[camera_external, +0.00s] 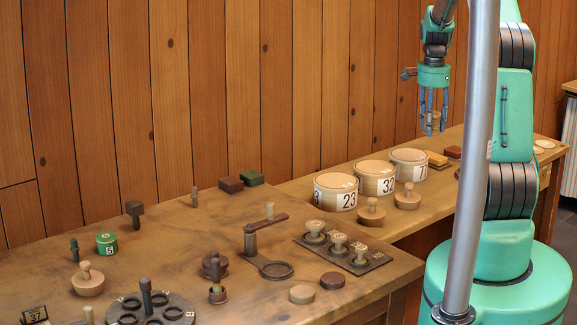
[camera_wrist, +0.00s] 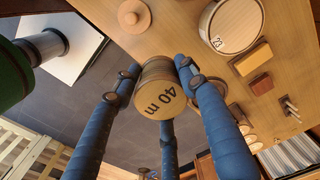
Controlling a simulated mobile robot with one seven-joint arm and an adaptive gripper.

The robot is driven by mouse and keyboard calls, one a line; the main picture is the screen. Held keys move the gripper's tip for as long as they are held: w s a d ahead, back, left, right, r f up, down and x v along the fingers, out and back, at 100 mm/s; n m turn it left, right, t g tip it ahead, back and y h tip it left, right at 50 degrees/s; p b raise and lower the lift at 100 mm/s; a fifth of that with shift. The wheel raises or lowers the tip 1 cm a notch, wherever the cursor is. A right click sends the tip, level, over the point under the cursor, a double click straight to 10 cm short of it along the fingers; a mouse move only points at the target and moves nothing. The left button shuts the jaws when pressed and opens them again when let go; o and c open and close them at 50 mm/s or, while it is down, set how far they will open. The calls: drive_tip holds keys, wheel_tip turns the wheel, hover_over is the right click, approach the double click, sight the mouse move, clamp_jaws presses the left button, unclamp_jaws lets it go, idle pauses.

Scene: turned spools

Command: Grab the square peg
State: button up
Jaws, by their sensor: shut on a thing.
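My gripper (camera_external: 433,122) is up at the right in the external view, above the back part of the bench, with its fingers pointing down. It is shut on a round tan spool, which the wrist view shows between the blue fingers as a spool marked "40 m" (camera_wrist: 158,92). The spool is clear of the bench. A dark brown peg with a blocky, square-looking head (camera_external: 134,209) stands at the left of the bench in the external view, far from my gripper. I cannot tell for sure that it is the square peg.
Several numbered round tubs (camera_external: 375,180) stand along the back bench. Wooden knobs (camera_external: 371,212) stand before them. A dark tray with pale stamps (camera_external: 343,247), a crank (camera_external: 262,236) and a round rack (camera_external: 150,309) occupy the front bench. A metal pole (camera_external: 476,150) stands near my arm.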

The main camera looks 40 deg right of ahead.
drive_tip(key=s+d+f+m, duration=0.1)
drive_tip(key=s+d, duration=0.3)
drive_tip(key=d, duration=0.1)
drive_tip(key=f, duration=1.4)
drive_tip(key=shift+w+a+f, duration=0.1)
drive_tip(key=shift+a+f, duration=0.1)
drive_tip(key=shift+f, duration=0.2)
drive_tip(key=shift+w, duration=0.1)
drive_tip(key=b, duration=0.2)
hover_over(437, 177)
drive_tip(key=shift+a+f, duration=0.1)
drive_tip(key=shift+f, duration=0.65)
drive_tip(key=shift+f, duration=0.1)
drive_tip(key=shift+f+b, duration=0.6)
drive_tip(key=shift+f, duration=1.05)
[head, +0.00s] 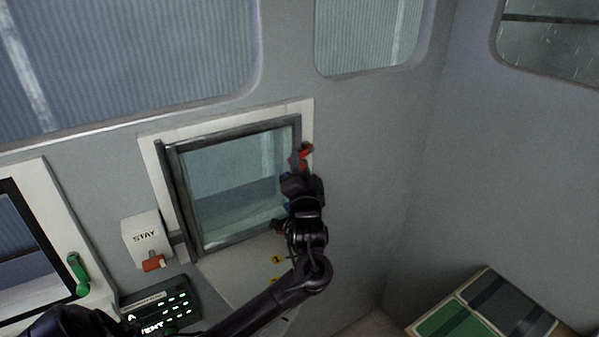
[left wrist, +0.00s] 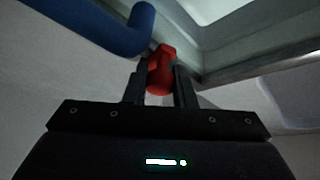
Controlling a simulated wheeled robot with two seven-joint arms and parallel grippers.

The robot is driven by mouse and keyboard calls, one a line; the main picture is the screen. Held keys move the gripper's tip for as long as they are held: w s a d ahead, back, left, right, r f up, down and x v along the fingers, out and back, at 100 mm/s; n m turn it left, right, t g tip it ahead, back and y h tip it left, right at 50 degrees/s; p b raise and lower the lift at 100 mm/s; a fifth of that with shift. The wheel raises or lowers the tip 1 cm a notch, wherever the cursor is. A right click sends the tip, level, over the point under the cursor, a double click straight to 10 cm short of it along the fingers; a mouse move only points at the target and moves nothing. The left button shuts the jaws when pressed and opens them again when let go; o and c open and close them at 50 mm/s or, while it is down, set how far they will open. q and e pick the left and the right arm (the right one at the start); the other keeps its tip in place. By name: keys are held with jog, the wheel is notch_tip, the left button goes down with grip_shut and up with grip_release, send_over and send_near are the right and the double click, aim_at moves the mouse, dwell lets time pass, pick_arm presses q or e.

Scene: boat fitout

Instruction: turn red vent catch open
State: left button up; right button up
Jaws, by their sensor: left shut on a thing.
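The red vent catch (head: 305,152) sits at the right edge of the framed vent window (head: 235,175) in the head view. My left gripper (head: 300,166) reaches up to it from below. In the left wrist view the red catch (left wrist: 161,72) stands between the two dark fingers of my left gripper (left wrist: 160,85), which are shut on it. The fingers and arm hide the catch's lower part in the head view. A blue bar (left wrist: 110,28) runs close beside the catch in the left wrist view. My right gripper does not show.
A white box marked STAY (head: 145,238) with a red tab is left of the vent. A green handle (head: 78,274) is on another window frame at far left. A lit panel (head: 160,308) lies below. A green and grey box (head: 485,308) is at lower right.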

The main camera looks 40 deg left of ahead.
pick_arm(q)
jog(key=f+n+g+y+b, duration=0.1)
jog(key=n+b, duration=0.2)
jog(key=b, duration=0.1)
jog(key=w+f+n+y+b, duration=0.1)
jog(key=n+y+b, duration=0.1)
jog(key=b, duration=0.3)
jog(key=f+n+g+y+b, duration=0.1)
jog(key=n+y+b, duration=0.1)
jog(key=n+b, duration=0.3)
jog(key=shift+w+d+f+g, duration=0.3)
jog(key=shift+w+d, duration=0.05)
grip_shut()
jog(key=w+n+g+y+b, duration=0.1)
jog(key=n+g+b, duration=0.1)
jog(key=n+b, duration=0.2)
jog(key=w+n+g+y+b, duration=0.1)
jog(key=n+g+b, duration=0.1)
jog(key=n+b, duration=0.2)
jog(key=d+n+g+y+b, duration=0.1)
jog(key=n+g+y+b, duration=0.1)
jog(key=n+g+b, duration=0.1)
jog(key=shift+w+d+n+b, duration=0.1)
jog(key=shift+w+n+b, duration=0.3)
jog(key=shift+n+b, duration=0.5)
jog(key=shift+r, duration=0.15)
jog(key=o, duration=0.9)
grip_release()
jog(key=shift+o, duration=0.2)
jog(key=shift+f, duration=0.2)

══════

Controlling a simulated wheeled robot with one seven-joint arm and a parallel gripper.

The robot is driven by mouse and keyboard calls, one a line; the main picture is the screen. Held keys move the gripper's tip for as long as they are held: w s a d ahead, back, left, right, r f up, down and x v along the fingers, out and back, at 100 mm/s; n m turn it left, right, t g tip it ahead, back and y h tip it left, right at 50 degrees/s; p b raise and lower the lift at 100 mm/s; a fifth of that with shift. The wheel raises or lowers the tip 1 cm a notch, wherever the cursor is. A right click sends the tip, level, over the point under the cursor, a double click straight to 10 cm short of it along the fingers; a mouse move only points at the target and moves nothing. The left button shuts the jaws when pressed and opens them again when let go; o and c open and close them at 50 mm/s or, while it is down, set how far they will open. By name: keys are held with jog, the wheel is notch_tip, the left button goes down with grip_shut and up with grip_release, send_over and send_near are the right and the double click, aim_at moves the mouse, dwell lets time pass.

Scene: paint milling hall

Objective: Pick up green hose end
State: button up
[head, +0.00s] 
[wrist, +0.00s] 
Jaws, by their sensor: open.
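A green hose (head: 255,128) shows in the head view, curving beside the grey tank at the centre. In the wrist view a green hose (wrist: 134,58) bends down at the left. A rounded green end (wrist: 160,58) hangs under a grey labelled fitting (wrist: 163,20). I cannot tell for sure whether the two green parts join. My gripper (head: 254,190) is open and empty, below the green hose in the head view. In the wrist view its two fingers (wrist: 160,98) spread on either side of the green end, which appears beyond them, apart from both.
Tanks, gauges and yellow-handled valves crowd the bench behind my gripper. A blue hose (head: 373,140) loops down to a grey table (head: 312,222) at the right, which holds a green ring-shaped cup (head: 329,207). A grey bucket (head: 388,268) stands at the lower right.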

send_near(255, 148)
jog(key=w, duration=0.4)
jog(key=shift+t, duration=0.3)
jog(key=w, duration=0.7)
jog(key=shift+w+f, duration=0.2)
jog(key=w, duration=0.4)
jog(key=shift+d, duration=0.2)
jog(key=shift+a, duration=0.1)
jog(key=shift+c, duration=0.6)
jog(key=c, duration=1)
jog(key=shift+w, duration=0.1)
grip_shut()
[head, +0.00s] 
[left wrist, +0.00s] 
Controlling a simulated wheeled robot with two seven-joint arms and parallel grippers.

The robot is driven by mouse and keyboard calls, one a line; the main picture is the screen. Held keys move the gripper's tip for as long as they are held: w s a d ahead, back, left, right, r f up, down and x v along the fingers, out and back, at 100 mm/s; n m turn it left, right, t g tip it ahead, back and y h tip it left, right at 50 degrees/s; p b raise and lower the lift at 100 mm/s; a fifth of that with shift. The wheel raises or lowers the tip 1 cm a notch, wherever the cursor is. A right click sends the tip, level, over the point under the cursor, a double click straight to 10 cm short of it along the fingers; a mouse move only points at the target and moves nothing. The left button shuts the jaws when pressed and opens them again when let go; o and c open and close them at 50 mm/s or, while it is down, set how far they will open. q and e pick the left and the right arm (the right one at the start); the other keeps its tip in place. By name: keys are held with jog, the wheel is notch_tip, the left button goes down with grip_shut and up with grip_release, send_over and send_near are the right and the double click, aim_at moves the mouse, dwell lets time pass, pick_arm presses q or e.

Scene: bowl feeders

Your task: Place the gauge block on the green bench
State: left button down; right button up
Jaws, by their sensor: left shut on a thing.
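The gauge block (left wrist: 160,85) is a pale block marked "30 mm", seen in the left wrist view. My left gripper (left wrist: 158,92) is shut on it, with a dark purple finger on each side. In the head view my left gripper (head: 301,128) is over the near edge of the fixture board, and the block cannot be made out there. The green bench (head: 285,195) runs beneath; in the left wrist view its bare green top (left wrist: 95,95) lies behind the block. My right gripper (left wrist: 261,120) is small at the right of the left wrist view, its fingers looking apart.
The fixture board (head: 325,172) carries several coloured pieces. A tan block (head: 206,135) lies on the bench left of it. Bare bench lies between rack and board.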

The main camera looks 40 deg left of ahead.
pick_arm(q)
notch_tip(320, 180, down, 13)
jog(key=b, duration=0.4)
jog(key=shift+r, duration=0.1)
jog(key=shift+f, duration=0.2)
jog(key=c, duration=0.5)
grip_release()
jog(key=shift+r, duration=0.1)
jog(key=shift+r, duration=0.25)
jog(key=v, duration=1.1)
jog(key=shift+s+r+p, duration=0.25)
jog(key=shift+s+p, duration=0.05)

══════

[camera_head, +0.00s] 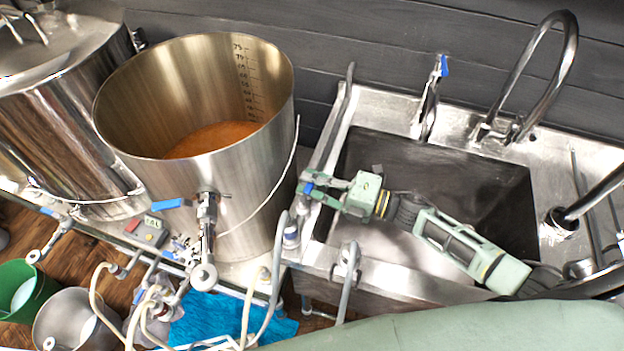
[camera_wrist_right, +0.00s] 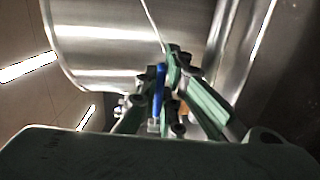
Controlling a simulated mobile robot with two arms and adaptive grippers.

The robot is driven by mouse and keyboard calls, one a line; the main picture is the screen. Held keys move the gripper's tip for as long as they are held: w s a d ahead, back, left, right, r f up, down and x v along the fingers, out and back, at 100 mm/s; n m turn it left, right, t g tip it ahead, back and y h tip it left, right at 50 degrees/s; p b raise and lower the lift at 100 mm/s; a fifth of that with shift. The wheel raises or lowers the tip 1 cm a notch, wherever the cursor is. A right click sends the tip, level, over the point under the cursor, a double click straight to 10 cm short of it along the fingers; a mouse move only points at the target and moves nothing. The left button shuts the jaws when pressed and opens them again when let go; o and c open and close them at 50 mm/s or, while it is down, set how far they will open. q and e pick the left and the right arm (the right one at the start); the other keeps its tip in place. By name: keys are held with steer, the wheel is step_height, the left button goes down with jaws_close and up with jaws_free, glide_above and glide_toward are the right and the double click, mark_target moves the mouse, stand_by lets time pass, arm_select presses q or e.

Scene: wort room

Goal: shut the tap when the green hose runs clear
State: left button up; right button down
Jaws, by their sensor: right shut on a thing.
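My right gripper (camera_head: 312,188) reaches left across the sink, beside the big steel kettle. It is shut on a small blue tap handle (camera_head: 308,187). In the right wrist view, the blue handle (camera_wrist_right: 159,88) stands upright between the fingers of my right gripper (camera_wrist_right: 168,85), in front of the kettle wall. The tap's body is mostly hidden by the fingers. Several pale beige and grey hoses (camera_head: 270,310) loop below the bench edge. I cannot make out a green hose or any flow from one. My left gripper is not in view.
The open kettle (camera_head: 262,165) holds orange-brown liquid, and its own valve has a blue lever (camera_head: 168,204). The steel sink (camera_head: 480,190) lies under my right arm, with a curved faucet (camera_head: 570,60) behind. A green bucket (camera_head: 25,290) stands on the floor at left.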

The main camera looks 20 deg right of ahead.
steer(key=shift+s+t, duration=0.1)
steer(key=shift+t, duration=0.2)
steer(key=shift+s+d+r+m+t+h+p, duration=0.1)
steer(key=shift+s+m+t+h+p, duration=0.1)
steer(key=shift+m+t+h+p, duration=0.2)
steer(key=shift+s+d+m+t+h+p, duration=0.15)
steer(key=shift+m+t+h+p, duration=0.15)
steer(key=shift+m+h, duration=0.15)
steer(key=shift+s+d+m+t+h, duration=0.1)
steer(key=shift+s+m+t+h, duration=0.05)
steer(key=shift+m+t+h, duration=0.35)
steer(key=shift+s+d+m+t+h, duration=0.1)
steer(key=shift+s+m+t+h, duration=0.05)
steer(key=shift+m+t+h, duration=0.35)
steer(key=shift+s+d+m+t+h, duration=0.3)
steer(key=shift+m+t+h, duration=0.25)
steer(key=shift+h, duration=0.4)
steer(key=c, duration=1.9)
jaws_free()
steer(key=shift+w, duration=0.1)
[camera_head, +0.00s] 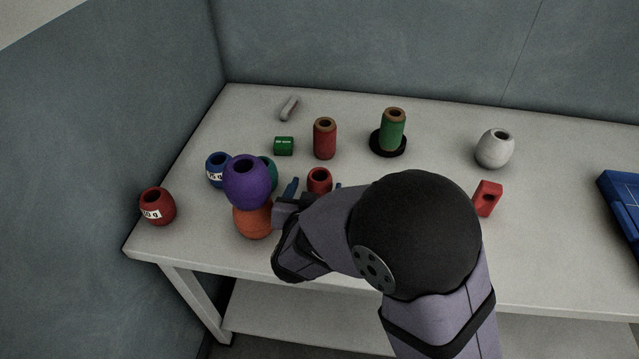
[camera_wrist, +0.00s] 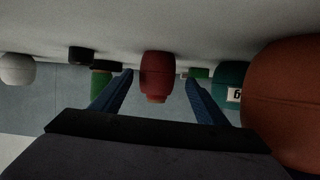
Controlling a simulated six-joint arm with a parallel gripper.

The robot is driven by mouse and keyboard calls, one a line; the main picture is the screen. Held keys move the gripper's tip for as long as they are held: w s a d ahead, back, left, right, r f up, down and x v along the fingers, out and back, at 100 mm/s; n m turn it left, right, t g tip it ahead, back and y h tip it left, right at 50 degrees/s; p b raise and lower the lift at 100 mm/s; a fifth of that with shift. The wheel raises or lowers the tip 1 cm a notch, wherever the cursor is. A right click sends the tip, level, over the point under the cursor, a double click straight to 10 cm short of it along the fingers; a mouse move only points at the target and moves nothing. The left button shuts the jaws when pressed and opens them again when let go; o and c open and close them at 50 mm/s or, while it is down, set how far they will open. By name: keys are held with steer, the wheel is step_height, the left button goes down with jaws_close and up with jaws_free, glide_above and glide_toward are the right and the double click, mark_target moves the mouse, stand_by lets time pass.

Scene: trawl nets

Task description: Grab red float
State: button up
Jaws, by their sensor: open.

══════

DIRECTIVE: From the line containing "[camera_external, +0.00s]" through the line containing "Controlling a simulated mobile robot with one", copy every line above exactly, without pictures.

COMPLETE ANSWER:
[camera_external, +0.00s] 
[camera_wrist, +0.00s] 
Controlling a simulated mobile robot with one seven-joint arm and an adaptive gripper.

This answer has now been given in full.